Geithner Exits Treasury as Lew Prepares for Senate Vote
By Ian Katz - Jan 25, 2013 12:00 AM ET
U.S. Treasury Secretary Timothy F. Geithner, the most senior Obama administration official remaining from the team that grappled with the worst financial crisis since the Great Depression, leaves office today as his likely successor seeks Senate approval.
Geithner, 51, hands a more stable economy to Jack Lew, President Barack Obama’s nominee, as the administration bounces from one confrontation to another with Republican lawmakers on issues including the budget and the debt ceiling. Geithner hasn’t said publicly what his next career move will be.
As Obama’s former budget chief, Lew “is going to have a harder time than Geithner” in dealing with Congress, said Joseph Engelhard, a former Treasury official who is now senior vice president at Capital Alpha Partners LLC, a Washington-based consultant and investment advisory firm. “Probably the most polarizing question on Capitol Hill right now is when are they going to balance the budget.”
The House of Representatives voted this week to suspend the $16.4 trillion federal borrowing limit until May 19, removing for now the most contentious fiscal issue facing Obama.

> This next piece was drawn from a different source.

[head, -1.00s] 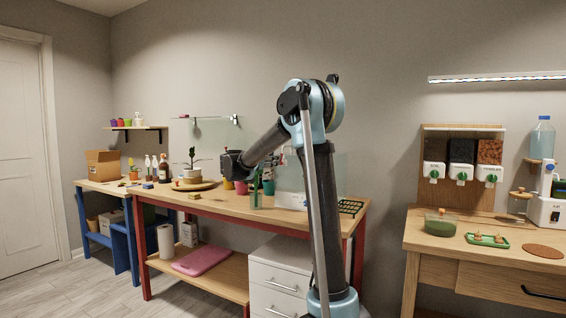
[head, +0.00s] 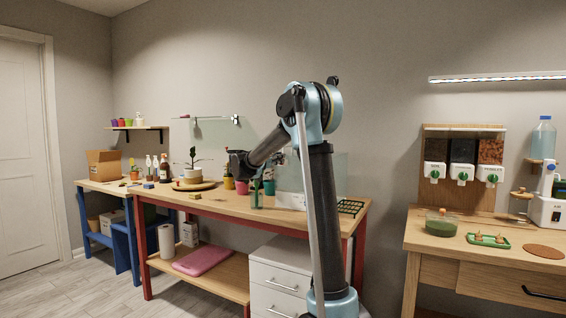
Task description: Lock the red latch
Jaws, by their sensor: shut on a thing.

Republicans are trying to prompt the Democratic-controlled Senate to approve an annual budget, something it hasn’t done in four years, by withholding lawmakers’ pay if a spending package isn’t passed by April 15.
Key Negotiator
Deputy Treasury Secretary Neal Wolin will be acting secretary after Geithner leaves today. Wolin, 51, was a key negotiator with Congress on the Dodd-Frank financial overhaul law. He’s a former chief operating officer of Hartford Financial Services Group Inc. and was a legal adviser to the White House National Security Council during President Bill Clinton’s administration.
Lew, 57, has been meeting this week with senators who will vote whether to confirm him. The Senate Finance Committee, which has jurisdiction over Lew’s nomination, hasn’t set a date for a confirmation hearing.
Senate Democrats including Finance Committee Chairman Max Baucus of Montana and Charles Schumer of New York said they will support Lew. Republican Senator Jeff Sessions ofAlabama has said he will oppose him and Utah’s Orrin Hatch, the Finance Committee’s ranking Republican, said he hadn’t decided.
Lew is less familiar than Geithner with financial regulatory issues such as systemic risk and the so-called Volcker rule ban on proprietary trading, said Brian Gardner, a senior vice president and Washington analyst at investment bank Keefe, Bruyette & Woods. The rule is named for former Federal Reserve Chairman Paul Volcker, an early proponent.
‘Fully Prepped’
“By the time he gets to the Senate Finance Committee he will have been fully prepped on all this and no one will notice that he doesn’t have a long history,” Gardner said. “I would be very surprised if he fumbled anything.”
While the budget is “going to be front and center,” Lew also will have to address how he plans to deal with foreign- currency issues such as how hard to press China on strengthening the yuan, said Dean Baker, co-director of the Center for Economic and Policy Research in Washington. Lew will probably continue Geithner’s approach of quiet diplomacy rather than confront China, he said.
Since Geithner took office in January 2009 he has overseen the Troubled Asset Relief Program bailouts of companies including Citigroup Inc. (C) and General Motors Co. (GM), steered the financial rules revamp, and negotiated with congressional leaders on the budget and raising the debt limit.
Decision-Maker
He departs after almost a decade as a top decision-maker on U.S. economic and monetary policy. He went to the Treasury after more than five years as president of the Federal Reserve Bank of New York. In 2008, then-Treasury Secretary Henry Paulson, Federal Reserve Chairman Ben S. Bernanke and Geithner initiated the bailouts of Wall Street banks and insurer American International Group Inc. (AIG), and allowed Lehman Brothers Holdings Inc. to go into bankruptcy.
The bank portion of TARP, criticized by both Republicans and Democrats for being too generous to Wall Street, has been profitable. The Congressional Budget Office projected in October that TARP overall will cost taxpayers $24 billion, down from an estimate of $109 billion in March 2010.
In the quarter Geithner took office, the U.S. lost more than 2.3 million jobs and gross domestic product was shrinking at a 5.3 percent annual rate. For the quarter ending Dec. 31, 2012, 453,000 jobs were added, and the economy grew at a 1.2 percent annual rate, according to projections from economists surveyed by Bloomberg.
‘Terribly High’
Still, the U.S. has suffered what Geithner referred to in July 2011 as “unacceptably high, terribly high” unemployment. The jobless rate has fallen from 9 percent that month to 7.8 percent in December, matching the lowest rate in four years.
The Standard & Poor’s 500 Index has more than doubled since reaching a 12-year low on March 9, 2009. The yield on 10-year Treasury notes declined from 2.84 percent at the end of January 2009 to 1.85 percent yesterday.
Even so, the deficit has surpassed $1 trillion in each of the last four fiscal years, and public debt as a percentage of GDP is the highest since 1950.
Spending as a share of the economy dropped last year to 22.8 percent, the lowest level since 2008, according to Congressional Budget Office data. That’s down from 24.1 percent in 2011 and a 64-year high of 25.2 percent in 2009, when Obama pushed through an $831 billion stimulus package.